人間の心自体に問題があるのだ。人間の心の中に、平和への努力に抗う種々の力が働いているのだ。
 そうした悪しき力の中には、誰もが知っているものもあります。
 第一に、権力欲。いつの時代でも、国家の指導的な地位にいる者たちは、自分たちの権限が制限されることに強く反対します。

 その頃、アイシュタインは、ドイツにいた。ユダヤ人でもあるアインシュタインにとって、ナチスの台頭は、本当に脅威だったはずだ。こうした言葉↓も、後の時代から見ると、本当に意味合いが重いように思う。

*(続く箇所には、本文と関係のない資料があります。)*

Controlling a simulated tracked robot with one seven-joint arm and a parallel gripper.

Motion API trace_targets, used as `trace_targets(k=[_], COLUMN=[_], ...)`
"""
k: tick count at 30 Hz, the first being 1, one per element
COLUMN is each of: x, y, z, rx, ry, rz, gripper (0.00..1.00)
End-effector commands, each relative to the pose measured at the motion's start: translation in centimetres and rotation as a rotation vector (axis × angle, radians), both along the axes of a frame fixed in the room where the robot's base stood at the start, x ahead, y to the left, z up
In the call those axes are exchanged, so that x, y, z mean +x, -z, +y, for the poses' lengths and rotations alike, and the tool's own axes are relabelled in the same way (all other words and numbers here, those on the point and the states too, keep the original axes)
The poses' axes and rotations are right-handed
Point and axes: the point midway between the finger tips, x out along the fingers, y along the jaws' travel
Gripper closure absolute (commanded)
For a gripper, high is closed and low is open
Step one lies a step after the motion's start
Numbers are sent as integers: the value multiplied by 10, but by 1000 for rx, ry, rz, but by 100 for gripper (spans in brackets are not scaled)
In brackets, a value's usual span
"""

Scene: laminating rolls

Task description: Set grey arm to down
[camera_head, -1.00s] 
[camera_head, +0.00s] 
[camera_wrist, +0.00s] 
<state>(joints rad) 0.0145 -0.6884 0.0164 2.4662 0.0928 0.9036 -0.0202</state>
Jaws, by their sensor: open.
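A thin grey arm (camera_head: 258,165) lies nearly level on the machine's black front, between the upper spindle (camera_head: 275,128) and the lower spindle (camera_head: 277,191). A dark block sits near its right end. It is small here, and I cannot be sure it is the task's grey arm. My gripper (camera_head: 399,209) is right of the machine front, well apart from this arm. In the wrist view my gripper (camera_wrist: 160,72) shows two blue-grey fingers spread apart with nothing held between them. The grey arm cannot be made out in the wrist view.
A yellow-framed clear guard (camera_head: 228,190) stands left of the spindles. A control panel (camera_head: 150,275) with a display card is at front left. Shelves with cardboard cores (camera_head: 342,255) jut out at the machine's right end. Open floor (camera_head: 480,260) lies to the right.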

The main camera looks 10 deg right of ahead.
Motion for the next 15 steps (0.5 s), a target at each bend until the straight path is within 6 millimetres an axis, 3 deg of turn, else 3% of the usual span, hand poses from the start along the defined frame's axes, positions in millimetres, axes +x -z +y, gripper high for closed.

「教養のない人」よりも「知識人」こそ、大衆操作による暗示にかかり、致命的な行動に走りやすいのです。なぜでしょうか?彼らは現実を、生の現実を自分の目と自分の耳で捉えないからです。紙の上の文字、それを頼りに複雑に練り上げられた現実を安直に捉えようとするのです。

フロイトからの返信

 そのアインシュタインからの手紙にフロイトが返信して、この往復書簡は一往復で終わる。ただ、それは、どちらかと言えば、絶望に近い答えにも思える。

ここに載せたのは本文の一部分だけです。